- Rows about robot tasks:
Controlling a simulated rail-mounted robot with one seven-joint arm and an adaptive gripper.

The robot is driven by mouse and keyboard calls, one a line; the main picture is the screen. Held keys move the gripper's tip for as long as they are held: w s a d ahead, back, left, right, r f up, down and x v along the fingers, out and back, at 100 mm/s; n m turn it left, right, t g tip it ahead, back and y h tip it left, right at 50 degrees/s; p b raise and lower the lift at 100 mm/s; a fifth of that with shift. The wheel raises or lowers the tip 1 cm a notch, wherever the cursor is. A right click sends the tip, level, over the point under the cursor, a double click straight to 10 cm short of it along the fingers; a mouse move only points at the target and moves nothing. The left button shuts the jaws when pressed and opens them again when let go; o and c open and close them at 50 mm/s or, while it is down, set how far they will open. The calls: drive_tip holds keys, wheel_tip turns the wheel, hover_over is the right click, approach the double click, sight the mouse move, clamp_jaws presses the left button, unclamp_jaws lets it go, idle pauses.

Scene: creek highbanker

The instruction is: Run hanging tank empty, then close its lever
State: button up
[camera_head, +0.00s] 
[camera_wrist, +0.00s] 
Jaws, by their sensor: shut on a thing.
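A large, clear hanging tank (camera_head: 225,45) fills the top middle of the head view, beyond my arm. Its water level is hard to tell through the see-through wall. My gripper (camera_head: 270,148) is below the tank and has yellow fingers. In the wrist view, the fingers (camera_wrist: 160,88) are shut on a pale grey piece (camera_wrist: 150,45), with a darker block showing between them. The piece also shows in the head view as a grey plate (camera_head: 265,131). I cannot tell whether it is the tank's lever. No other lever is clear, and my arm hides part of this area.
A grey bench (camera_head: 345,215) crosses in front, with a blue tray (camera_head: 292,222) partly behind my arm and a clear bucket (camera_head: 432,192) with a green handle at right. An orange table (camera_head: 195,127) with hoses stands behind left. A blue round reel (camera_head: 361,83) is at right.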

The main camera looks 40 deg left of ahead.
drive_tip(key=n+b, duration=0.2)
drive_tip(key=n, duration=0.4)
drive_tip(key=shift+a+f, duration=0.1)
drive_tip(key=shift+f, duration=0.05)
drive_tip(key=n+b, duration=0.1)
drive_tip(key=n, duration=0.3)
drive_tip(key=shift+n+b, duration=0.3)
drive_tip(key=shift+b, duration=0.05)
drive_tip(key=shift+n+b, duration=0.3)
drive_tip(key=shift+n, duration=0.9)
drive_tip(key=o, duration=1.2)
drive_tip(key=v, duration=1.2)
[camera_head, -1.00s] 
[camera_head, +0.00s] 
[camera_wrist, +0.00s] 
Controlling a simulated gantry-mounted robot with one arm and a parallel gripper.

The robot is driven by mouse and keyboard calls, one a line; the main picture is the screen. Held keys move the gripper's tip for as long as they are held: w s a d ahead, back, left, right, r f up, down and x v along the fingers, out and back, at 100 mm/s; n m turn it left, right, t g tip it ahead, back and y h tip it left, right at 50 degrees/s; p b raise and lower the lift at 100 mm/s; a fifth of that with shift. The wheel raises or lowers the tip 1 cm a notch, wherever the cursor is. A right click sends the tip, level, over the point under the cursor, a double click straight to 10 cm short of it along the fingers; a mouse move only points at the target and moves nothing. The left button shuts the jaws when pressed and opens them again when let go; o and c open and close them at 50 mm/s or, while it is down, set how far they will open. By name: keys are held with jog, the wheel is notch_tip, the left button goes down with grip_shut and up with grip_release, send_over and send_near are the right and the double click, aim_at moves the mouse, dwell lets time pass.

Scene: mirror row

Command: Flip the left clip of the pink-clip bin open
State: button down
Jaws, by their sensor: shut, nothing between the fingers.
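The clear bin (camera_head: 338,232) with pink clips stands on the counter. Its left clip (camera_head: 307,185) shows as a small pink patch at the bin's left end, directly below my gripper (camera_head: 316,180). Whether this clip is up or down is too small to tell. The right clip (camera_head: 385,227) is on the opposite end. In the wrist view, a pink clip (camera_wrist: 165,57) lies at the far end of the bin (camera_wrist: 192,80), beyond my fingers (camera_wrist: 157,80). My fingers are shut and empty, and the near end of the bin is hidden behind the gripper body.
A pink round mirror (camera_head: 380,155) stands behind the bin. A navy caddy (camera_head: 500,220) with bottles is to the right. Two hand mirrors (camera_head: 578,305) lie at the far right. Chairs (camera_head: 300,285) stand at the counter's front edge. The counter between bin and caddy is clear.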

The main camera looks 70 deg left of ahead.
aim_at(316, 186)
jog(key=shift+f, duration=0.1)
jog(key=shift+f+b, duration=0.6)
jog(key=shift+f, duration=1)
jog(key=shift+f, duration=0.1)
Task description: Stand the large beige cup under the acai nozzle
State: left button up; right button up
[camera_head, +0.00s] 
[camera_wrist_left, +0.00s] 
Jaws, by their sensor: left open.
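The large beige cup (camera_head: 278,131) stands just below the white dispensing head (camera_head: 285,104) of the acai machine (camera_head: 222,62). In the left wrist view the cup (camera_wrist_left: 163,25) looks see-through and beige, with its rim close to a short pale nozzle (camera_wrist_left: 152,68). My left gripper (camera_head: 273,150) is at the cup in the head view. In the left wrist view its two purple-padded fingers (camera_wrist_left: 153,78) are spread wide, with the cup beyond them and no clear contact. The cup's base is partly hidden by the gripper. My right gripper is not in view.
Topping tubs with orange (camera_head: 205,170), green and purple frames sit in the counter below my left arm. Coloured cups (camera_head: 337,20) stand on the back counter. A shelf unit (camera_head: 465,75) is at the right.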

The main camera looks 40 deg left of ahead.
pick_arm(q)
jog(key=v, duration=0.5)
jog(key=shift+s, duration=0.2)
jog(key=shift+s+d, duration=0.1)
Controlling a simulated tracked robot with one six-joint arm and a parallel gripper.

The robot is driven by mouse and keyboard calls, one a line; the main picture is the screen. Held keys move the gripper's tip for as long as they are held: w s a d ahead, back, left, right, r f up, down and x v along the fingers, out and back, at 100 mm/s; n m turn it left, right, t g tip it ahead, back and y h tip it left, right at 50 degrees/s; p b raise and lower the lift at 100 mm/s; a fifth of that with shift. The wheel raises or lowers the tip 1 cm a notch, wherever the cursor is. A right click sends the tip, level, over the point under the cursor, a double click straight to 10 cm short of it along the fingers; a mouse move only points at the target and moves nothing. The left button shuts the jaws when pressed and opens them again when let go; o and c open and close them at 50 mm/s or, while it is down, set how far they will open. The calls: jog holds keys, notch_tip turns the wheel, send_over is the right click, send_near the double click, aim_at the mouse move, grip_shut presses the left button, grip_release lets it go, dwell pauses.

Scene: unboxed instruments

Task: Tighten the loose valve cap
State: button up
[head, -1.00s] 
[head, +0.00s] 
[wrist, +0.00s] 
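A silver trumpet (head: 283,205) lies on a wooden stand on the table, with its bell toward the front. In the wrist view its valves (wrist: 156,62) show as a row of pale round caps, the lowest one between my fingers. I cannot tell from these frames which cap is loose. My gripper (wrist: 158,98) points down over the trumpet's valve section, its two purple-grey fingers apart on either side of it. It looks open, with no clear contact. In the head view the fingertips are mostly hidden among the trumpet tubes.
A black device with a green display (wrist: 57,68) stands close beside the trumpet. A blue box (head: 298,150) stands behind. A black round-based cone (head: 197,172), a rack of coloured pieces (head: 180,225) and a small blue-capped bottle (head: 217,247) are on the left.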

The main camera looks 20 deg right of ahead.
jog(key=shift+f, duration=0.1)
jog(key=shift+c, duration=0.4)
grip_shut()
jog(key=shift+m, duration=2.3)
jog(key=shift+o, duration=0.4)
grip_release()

- Exercise aim: Copy, from the material above, each line in which the string "holds" occurs.

- Complete response:
The robot is driven by mouse and keyboard calls, one a line; the main picture is the screen. Held keys move the gripper's tip for as long as they are held: w s a d ahead, back, left, right, r f up, down and x v along the fingers, out and back, at 100 mm/s; n m turn it left, right, t g tip it ahead, back and y h tip it left, right at 50 degrees/s; p b raise and lower the lift at 100 mm/s; a fifth of that with shift. The wheel raises or lowers the tip 1 cm a notch, wherever the cursor is. A right click sends the tip, level, over the point under the cursor, a double click straight to 10 cm short of it along the fingers; a mouse move only points at the target and moves nothing. The left button shuts the jaws when pressed and opens them again when let go; o and c open and close them at 50 mm/s or, while it is down, set how far they will open. The calls: drive_tip holds keys, wheel_tip turns the wheel, hover_over is the right click, approach the double click, sight the mouse move, clamp_jaws presses the left button, unclamp_jaws lets it go, idle pauses.
The robot is driven by mouse and keyboard calls, one a line; the main picture is the screen. Held keys move the gripper's tip for as long as they are held: w s a d ahead, back, left, right, r f up, down and x v along the fingers, out and back, at 100 mm/s; n m turn it left, right, t g tip it ahead, back and y h tip it left, right at 50 degrees/s; p b raise and lower the lift at 100 mm/s; a fifth of that with shift. The wheel raises or lowers the tip 1 cm a notch, wherever the cursor is. A right click sends the tip, level, over the point under the cursor, a double click straight to 10 cm short of it along the fingers; a mouse move only points at the target and moves nothing. The left button shuts the jaws when pressed and opens them again when let go; o and c open and close them at 50 mm/s or, while it is down, set how far they will open. The calls: jog holds keys, notch_tip turns the wheel, send_over is the right click, send_near the double click, aim_at the mouse move, grip_shut presses the left button, grip_release lets it go, dwell pauses.

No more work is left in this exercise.